It is important also to remind the House why there is a 910 hour entrance requirement for new labour market entrants and those re-entering the workforce after an extended absence from the workplace.

The objectives of these measures are to ensure that those accessing insurance based income support have demonstrated significant workforce attachment as to prevent a cycle of reliance on EI while also strengthening the relationship between hours of work and benefit entitlement. I would note that this requirement does not apply if an individual has worked at least 490 hours in the year prior to the qualifying period of this claim.
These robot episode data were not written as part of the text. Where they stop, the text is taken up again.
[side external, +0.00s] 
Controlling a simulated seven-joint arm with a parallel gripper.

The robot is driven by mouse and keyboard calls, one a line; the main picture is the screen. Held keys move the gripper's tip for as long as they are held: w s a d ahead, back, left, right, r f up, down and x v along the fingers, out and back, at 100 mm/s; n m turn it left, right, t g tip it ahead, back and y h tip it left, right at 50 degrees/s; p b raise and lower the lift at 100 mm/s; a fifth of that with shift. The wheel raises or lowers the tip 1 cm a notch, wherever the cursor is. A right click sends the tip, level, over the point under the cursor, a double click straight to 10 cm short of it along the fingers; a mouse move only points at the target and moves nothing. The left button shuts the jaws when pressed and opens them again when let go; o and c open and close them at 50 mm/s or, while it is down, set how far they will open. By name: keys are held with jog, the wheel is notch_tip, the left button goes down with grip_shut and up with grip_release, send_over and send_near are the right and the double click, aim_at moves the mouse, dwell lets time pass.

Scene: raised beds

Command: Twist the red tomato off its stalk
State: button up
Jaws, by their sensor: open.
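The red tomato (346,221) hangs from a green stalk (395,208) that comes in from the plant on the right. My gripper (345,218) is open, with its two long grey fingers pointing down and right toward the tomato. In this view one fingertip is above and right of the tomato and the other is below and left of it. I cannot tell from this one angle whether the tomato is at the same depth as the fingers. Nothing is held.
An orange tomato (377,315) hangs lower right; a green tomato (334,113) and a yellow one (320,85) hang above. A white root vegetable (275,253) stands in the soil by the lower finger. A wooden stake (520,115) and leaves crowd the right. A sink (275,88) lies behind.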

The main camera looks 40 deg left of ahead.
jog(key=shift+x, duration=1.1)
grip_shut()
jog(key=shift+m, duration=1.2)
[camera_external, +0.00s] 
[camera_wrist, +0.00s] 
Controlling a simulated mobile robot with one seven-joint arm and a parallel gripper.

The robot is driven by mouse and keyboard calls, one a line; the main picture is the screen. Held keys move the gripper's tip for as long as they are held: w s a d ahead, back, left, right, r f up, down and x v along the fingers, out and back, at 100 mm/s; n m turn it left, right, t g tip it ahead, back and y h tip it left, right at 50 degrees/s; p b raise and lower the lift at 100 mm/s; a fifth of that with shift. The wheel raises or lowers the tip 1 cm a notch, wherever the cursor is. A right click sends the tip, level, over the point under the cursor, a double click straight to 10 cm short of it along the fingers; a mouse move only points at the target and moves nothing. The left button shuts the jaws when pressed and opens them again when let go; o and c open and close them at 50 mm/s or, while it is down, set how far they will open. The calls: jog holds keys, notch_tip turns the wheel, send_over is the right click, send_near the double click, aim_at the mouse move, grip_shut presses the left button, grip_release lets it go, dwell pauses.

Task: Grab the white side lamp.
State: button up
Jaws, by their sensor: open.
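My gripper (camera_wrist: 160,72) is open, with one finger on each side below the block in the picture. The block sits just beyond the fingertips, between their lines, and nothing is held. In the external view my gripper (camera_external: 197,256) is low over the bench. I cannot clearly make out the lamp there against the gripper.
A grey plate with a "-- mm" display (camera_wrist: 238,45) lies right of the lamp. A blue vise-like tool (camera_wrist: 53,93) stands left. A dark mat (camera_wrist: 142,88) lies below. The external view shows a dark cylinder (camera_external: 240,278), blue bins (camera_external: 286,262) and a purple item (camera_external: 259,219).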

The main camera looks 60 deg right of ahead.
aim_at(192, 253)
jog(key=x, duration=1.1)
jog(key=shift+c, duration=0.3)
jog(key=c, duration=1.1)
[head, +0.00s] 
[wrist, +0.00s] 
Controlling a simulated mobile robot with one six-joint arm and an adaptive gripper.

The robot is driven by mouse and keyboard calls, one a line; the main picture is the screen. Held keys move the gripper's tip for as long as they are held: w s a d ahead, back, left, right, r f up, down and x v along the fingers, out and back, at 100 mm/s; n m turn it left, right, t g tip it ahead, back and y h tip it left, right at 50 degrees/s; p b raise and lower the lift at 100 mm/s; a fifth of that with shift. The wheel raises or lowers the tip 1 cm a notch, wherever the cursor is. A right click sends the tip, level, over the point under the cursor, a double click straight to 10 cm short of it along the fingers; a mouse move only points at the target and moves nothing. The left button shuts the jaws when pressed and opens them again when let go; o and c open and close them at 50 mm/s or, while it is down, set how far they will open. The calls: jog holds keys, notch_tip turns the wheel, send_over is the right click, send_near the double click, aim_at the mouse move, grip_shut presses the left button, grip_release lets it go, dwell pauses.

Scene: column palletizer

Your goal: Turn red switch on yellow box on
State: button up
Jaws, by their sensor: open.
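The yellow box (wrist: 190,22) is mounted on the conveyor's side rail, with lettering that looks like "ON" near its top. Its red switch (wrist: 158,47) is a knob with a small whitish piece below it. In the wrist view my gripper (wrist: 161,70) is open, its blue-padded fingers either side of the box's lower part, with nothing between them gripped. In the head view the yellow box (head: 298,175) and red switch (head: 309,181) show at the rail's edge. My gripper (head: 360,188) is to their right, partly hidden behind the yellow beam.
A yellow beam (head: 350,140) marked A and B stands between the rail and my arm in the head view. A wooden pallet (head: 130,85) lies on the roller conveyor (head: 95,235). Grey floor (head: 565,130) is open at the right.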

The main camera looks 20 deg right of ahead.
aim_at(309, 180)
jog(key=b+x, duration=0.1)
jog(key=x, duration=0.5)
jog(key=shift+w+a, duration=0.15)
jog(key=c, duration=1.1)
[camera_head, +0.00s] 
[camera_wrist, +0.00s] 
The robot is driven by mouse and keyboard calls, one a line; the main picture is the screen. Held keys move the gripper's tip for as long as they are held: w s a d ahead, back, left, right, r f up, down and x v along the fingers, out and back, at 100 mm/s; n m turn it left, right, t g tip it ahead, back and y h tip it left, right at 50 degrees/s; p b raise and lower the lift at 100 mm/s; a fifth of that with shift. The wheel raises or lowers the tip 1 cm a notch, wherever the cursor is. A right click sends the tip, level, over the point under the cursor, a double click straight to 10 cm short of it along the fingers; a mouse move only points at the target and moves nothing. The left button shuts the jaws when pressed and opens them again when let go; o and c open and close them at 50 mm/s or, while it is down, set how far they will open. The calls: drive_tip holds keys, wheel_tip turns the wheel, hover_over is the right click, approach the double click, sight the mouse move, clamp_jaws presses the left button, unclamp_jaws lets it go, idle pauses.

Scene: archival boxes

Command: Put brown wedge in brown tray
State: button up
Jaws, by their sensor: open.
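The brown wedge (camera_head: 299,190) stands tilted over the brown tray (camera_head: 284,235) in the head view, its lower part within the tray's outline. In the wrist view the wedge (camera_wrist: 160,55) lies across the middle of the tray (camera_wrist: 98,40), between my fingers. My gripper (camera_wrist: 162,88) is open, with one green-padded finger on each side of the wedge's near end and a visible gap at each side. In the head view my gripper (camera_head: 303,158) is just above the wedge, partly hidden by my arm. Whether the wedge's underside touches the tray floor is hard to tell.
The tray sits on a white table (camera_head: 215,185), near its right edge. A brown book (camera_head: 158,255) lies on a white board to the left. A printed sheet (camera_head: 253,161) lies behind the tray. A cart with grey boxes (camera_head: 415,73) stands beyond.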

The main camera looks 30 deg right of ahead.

According to successive monitoring and assessment reports, the objects of this policy are being achieved as these reports suggest that the current entrance provisions are encouraging workforce attachment.

Nevertheless, in areas of high unemployment, a pilot project was initiated to test the labour market impacts of reducing the hours of work new entrants and re-entrants required to qualify for EI benefits from 910 to 840 when linked with employment programs.

With respect to the bill's proposal to substantially increase EI benefit entitlements, overall evidence continues to indicate that the duration of EI benefits is sufficient for the majority of claimants. On average, individuals use less than two-thirds of their EI entitlement before finding employment. Even more telling, only a small percentage of claimants entitled to 45 weeks of benefits use all the weeks available to them.

Observers have noted, however, that certain individuals in seasonal industries may face an income gap when their EI claim runs out prior to returning to their seasonal job. Consequently, this past June our new government announced the extended EI benefits pilot project. The pilot project provides access to five additional weeks of benefits to EI claimants in high unemployment regions, up to a maximum of 45 weeks. The pilot project will test whether providing additional benefits has adverse labour market effects and whether it effectively addresses their income gap.

Bill C-269 also proposes to increase benefit levels by raising the maximum insurable earnings, or MIE. In 2001, it was determined that the annual MIE would be frozen at $39,000 until the average industrial wage increased to an equivalent level. The impetus of this decision was the fact that the MIE was substantially higher than the average industrial wage and, as such, could act as a disincentive to work. The same rational applies today.

The bill before us today also proposes raising benefit rates from 55% to 60% of average weekly insurable earnings. The current 55% EI benefit rate is designed to strike a balance between providing adequate temporary income while maintaining work incentives. Evidence indicates that the current benefit rates meet the needs of unemployed workers and in fact only 12% of those who become unemployed show a drop in household spending one year after a job separation.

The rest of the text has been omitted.